Wyland’s constitutional amendment has yet to have a committee hearing. Critics of the two year budget – some 21 states have them including Hawaii and Virginia – say that fiscal problems would be papered over in the first year and a solution promised for the second year. Legislative budget writers also question whether a two-year cycle would restrict the ability to take action based on swift changes in the economy.
Democrats have said they do not favor all of California Forward’s proposals. Of having to identify revenue to pay for measures costing $25 million or more, Sen. Alex Padilla, a Los Angeles Democrat, said, “One person’s revenue requirement is another person’s spending cap.”
Jean Ross, the executive director of the California Budget Project, questions why the California Forward plan exempts debt payments on general obligation bonds –one of the fastest growing spending areas in the budget -- from its pay-as-you-go budgetary requirements. “General obligation bond debt is the Pacman of the budget these days,” Ross said in an interview.
Gov. Arnold Schwarzenegger has endorsed the California Forward proposal, touting it in his January State of the State speech. “I especially support its proposal for the performance-based budgeting and applying one-time spikes in revenues to one-time uses, such as debt reduction, infrastructure and creating a rainy day fund,” Schwarzenegger said. “The leaders of this body have said and they have said it many times, that the legislature should be given a chance to enact reforms before reforms go directly to the people. Well, here is that chance. I urge you to take it.”
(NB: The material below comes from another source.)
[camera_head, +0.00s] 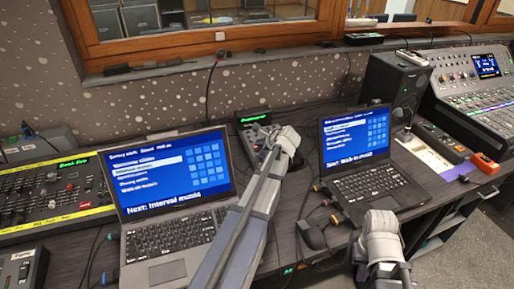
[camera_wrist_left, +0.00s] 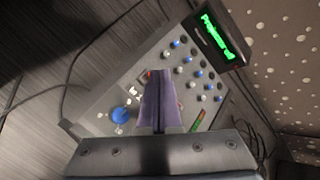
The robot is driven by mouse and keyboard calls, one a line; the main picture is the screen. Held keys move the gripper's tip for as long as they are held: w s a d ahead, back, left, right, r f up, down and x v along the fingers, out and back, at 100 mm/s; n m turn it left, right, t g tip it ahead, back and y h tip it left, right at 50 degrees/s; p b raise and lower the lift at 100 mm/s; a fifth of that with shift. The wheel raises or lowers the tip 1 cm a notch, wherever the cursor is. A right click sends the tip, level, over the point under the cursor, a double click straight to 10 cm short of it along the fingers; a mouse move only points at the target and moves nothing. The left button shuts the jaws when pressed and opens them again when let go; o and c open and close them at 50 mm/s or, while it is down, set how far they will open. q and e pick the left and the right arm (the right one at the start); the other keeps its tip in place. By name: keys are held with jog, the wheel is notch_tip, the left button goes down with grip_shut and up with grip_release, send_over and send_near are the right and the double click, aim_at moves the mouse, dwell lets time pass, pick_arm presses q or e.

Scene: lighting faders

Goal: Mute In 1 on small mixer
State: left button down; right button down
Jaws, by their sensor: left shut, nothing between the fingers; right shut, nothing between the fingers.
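The small mixer (camera_head: 249,137) stands between the two laptops at the back of the desk, partly hidden by my left arm in the head view. In the left wrist view the grey mixer (camera_wrist_left: 97,123) shows rows of white and blue knobs, a large blue knob (camera_wrist_left: 121,115), small white controls and a small red spot (camera_wrist_left: 149,73). My left gripper (camera_head: 287,136) is shut and empty over the mixer. Its fingers (camera_wrist_left: 157,76) cover part of the panel, their tips close to the red spot; contact cannot be told. My right gripper (camera_head: 379,222) is shut and empty in front of the right laptop.
A display with green text (camera_wrist_left: 218,38) stands at the mixer's back edge. The left laptop (camera_head: 170,175) and right laptop (camera_head: 362,160) flank my left arm. A lighting desk (camera_head: 50,190) is at left, a speaker (camera_head: 395,85) and larger mixing console (camera_head: 475,85) at right. Cables cross the desk.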

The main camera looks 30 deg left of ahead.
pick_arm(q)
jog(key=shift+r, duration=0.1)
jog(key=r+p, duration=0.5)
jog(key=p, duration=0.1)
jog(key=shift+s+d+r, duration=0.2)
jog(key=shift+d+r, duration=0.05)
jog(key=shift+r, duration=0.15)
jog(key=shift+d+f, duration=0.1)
Ross and others question how much a package of procedural changes can do – good or ill – for a state as complicated as California. “Other states aren’t in the constitutional mess we’re in,” Ross said in an interview. “We’re at the extreme end of the spectrum in that we’re the only state with a super-majority for the budget and taxes. Add all the ballot-box budgeting from decades of initiatives and we have arguably the most constrained political process in the country.”